>> start

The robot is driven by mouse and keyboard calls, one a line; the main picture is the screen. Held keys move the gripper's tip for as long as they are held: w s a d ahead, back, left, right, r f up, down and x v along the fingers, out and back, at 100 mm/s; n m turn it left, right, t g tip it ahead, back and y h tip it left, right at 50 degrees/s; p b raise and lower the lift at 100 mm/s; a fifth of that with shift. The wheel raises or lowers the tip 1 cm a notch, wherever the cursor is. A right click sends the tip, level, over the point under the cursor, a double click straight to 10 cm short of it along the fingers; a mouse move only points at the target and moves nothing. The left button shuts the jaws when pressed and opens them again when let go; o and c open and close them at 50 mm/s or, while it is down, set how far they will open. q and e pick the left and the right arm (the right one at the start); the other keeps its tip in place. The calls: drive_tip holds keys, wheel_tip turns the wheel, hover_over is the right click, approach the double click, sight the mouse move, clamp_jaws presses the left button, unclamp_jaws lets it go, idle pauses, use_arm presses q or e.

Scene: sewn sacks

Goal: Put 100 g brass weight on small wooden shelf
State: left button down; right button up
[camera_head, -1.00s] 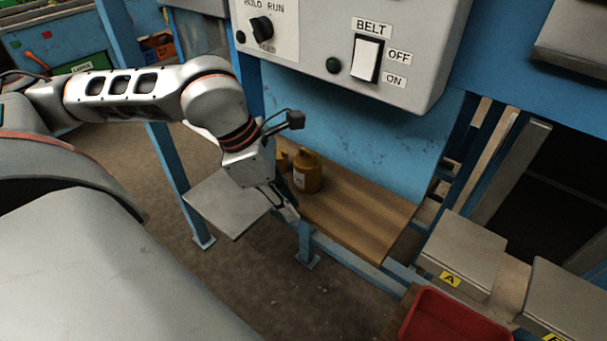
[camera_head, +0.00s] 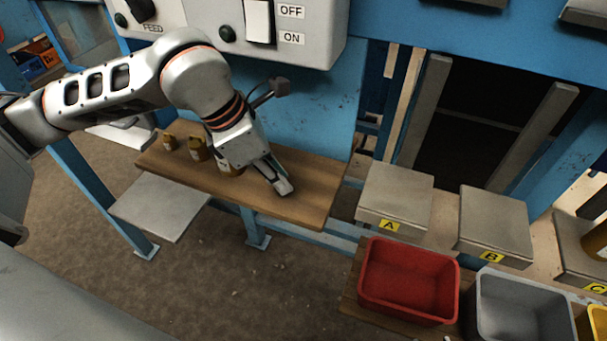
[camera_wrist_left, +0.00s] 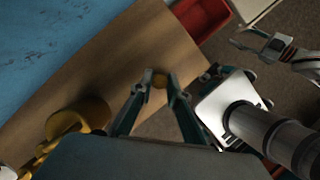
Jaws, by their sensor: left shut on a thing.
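The small wooden shelf (camera_head: 310,205) runs below the blue panel, and its bare wood also fills the middle of the left wrist view (camera_wrist_left: 125,65). My left gripper (camera_head: 283,187) is low over the shelf's right half, fingers pointing down. In the left wrist view its fingertips (camera_wrist_left: 159,84) are shut on a small brass weight (camera_wrist_left: 159,80). The head view hides this weight. I cannot tell whether it touches the wood. My right gripper (camera_wrist_left: 240,52) shows small at the right of the left wrist view; its finger opening is unclear.
Larger brass-coloured weights (camera_head: 198,149) stand on the shelf left of my left gripper; one shows in the left wrist view (camera_wrist_left: 82,115). A grey control box (camera_head: 300,45) hangs above. A red bin (camera_head: 408,285) and grey bin (camera_head: 520,305) stand right. The shelf's right end is clear.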

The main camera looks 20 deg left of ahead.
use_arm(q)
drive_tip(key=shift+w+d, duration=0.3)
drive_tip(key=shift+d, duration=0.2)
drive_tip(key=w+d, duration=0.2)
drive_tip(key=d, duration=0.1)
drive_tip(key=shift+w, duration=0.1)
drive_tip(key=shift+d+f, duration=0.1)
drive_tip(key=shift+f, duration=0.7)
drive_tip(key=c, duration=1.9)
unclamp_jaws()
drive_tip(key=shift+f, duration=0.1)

>> end

[AIM OF THE TASK] Copy the part that starts at the line with "Scene: sewn sacks" and finishes at the line with "[camera_wrist_left, +0.00s]", both included, and nothing more. Pictures are left out.

[EXPECTED OUTPUT]
Scene: sewn sacks

Goal: Put 100 g brass weight on small wooden shelf
State: left button down; right button up
[camera_head, -1.00s] 
[camera_head, +0.00s] 
[camera_wrist_left, +0.00s] 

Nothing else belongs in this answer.